Direction: Review the material and extract every line in which the word "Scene" occurs.

Provided data:
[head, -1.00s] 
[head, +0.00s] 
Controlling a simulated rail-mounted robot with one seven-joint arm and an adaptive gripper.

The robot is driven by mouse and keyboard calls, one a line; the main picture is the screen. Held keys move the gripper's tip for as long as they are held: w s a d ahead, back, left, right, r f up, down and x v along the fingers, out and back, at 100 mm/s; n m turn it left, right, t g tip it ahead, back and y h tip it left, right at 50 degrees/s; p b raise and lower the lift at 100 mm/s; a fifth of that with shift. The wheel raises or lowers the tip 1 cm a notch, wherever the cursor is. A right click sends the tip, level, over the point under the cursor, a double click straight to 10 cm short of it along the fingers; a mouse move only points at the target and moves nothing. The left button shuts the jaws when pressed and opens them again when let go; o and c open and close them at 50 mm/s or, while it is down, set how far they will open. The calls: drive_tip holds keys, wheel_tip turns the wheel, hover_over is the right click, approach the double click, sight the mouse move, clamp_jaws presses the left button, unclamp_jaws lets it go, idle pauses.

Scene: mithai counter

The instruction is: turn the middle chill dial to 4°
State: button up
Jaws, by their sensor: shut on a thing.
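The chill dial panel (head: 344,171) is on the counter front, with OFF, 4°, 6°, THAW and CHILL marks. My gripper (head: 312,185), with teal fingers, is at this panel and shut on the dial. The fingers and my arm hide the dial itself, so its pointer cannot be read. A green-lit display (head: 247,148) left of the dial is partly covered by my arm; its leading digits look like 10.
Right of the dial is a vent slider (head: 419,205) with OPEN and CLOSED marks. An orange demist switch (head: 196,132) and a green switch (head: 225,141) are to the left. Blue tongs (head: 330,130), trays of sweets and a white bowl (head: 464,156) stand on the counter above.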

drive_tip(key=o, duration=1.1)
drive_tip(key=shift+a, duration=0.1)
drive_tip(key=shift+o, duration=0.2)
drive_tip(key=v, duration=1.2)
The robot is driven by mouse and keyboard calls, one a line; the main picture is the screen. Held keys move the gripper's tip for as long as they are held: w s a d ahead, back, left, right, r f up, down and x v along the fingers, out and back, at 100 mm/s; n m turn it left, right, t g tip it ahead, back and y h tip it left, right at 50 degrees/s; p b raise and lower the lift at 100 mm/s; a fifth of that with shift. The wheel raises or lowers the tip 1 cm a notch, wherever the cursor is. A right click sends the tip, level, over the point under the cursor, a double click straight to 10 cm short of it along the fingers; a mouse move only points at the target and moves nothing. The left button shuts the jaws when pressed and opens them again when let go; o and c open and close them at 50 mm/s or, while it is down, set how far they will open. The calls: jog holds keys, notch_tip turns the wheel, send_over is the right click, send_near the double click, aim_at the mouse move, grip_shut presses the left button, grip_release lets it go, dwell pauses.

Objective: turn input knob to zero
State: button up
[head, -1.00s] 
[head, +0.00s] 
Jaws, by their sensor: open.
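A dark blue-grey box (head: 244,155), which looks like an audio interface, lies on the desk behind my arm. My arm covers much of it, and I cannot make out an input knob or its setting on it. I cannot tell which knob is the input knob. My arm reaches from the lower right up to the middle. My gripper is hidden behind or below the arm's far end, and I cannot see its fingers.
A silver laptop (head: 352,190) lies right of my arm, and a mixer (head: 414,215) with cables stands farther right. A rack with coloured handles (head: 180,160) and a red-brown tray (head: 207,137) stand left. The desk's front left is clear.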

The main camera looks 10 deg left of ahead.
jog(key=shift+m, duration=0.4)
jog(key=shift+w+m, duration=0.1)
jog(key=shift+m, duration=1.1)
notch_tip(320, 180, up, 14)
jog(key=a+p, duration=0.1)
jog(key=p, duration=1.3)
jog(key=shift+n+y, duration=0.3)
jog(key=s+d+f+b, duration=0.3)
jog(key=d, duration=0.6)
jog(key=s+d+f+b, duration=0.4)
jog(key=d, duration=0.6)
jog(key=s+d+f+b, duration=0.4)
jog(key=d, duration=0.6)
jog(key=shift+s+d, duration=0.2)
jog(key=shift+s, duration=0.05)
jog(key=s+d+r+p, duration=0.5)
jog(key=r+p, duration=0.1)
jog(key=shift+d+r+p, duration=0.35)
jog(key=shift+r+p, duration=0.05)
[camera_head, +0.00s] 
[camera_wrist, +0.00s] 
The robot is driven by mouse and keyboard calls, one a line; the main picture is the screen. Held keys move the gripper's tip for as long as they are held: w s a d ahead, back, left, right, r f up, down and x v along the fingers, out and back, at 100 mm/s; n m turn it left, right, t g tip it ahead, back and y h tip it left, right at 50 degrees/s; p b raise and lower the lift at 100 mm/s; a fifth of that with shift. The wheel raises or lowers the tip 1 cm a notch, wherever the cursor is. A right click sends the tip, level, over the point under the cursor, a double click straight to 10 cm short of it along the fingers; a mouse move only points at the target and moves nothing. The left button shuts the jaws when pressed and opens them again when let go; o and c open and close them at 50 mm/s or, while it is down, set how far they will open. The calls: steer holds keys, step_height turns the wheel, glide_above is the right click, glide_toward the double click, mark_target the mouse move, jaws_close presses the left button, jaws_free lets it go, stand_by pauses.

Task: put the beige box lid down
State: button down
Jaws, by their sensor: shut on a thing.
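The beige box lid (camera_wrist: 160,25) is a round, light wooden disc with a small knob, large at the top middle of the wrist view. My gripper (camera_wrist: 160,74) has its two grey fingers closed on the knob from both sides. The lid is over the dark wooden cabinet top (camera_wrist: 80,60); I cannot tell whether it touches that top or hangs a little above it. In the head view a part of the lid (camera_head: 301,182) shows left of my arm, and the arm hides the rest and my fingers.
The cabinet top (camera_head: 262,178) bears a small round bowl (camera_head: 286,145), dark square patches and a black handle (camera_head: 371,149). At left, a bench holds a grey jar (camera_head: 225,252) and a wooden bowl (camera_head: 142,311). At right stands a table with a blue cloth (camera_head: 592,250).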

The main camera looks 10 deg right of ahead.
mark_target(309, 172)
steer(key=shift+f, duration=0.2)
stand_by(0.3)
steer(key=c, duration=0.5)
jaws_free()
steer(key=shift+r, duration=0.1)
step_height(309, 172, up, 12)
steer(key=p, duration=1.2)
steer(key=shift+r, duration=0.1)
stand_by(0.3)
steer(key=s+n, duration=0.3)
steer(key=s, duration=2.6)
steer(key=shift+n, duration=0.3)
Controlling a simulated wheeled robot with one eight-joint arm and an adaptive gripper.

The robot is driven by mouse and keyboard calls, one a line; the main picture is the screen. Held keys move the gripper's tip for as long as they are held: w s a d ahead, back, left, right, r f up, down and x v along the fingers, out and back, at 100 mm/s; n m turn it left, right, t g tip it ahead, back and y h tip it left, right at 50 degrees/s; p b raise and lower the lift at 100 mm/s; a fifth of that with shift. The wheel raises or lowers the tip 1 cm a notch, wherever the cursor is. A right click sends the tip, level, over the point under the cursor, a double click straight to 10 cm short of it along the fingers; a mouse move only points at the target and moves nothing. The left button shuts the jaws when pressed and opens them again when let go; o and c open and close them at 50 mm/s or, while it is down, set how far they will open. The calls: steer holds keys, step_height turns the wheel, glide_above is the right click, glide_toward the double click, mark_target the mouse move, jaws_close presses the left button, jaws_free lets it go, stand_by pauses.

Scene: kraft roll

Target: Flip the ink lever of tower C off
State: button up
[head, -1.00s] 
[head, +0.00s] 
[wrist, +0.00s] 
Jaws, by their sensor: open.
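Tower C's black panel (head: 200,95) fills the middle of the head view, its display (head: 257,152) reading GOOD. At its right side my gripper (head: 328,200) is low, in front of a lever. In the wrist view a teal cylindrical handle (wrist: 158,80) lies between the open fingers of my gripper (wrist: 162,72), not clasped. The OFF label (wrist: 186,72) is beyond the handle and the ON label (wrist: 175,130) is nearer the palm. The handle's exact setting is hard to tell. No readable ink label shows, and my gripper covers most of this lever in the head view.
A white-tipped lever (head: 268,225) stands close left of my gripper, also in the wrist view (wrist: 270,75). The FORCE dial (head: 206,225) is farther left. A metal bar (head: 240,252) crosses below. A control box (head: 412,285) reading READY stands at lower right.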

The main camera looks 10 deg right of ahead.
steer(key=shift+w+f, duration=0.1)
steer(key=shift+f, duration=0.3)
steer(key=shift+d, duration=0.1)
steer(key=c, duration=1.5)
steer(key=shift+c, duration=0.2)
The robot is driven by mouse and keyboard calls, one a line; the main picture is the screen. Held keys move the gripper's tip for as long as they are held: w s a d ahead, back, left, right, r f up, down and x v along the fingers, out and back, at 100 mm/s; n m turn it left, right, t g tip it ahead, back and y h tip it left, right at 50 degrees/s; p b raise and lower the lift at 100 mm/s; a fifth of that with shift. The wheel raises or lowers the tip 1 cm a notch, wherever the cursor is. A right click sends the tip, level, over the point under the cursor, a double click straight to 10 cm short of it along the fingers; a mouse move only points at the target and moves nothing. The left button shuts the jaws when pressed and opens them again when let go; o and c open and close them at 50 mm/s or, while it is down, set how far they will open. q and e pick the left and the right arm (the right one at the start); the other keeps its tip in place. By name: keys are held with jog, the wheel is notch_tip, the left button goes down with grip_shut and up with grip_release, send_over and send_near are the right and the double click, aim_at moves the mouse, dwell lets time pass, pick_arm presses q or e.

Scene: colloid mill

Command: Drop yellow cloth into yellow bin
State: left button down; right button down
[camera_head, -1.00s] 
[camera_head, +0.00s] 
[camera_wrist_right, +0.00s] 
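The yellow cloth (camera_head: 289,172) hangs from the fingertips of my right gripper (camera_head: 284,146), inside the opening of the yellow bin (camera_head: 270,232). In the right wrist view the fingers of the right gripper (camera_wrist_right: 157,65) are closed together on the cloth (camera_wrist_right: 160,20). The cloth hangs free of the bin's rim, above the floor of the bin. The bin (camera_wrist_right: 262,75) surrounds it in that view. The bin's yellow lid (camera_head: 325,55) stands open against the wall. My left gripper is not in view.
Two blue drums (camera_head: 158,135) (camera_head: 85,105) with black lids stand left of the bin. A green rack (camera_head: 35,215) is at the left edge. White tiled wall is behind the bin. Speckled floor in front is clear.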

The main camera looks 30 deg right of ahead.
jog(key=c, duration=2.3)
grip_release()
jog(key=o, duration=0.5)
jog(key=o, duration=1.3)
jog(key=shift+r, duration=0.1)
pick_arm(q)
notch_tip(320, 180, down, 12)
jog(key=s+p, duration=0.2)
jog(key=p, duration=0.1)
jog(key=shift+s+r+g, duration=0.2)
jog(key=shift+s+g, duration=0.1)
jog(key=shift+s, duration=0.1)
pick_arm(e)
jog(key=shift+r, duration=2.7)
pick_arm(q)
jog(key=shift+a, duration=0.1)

Exercise result:
Scene: mithai counter
Scene: kraft roll
Scene: colloid mill

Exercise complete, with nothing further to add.